525. 600 minuti, 525. 600 momenti a noi cari
Come lo misuri, misuri un anno?
In luce, in tramonti, in mezzanotti, in tazze di caffè?
In centimetri, in miglia, in risate, in litigi?

Come misura l'anno di una vita?

Perché non in amore?

Misuralo in amore, stagioni d'amore.

Mi pare un bel messaggio, cui Luca ha dato consistenza con i suoi gesti d’altruismo, con le adozioni a distanza, con la decisione di donare anche i suoi organi. Della nostra vita resta soltanto questo: quello che abbiamo fatto per amore. Non quello che metti in tasca, ma quello che riesci a tirare fuori. Dio si nasconde nell’amore e quando c’è amore c’è già anticipo di paradiso.

3.    Infine di Luca ci rimane la gioia per la vita. come cantava: Perché son parte di una immensa vita, che generosa risplende intorno a me. E anche lui contribuiva a questa generosità: con la sua leggerezza, con la solare vicinanza che arricchiva di sorrisi non solo gli amici, ma anche l’ambiente di lavoro. Ci rimangono il suo rispetto, la sua discrezione, l’assenza di cattiveria perché Luca, appena percepiva che la conversazione diventava pericolosa e che qualcuno ne poteva diventare il bersaglio, cambiava discorso o simpaticamente diceva: Tasi, pensa par ti. Come Gesù che sgrida il mare: Taci, calmati. La morte è alleata dei giudizi malevoli, delle chiacchiere inutili, delle parole che feriscono. Luca non solo non bestemmiava ma circondava di rispetto e di fiducia la vita di ogni persona che incontrava. Dice la poesia di Mandela. Non importa quanto stretta sia la porta / Quanto impietosa sia la vita, / Io sono il padrone del mio destino: / Io sono il capitano della mia anima. Rimani capitano di te stesso, sembra dirci Luca, senza lasciare che qualcuno ti rubi l’anima, saccheggi i tuoi giorni e si impossessi della speranza che porti nel cuore.

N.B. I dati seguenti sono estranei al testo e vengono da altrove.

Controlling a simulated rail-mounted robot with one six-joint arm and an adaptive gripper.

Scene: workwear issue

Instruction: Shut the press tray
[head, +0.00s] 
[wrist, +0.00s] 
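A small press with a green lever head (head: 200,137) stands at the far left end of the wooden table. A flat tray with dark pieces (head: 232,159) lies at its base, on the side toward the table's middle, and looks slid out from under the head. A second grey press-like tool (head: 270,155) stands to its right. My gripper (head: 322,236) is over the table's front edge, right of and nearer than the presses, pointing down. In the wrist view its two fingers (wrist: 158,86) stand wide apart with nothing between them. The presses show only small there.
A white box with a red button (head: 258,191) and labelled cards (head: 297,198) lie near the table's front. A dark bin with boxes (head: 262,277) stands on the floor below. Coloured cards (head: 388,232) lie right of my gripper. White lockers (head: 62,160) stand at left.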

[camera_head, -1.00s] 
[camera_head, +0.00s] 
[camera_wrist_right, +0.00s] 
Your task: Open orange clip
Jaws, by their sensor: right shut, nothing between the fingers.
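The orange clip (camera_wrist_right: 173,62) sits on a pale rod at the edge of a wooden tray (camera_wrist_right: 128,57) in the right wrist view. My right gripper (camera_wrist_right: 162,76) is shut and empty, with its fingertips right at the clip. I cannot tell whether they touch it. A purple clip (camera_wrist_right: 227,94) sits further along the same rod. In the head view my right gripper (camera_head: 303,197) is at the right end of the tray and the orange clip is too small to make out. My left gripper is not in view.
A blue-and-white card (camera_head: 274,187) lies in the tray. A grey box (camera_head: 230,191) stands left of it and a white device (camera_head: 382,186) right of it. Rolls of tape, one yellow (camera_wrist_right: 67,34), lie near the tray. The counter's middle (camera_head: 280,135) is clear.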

Tale speranza ora si apre all’eterno e forse da quella grande bonaccia, Luca ci rivolge le stesse parole di Gesù: «Perché avete paura? Non avete ancora fede?

Aiutaci, Signore, ad attraversare con te il grande mare della vita, ricordaci che tu hai vinto la morte, regalaci la certezza che i nostri cari non sono perduti e che su quella riva di eterno aspettano anche noi.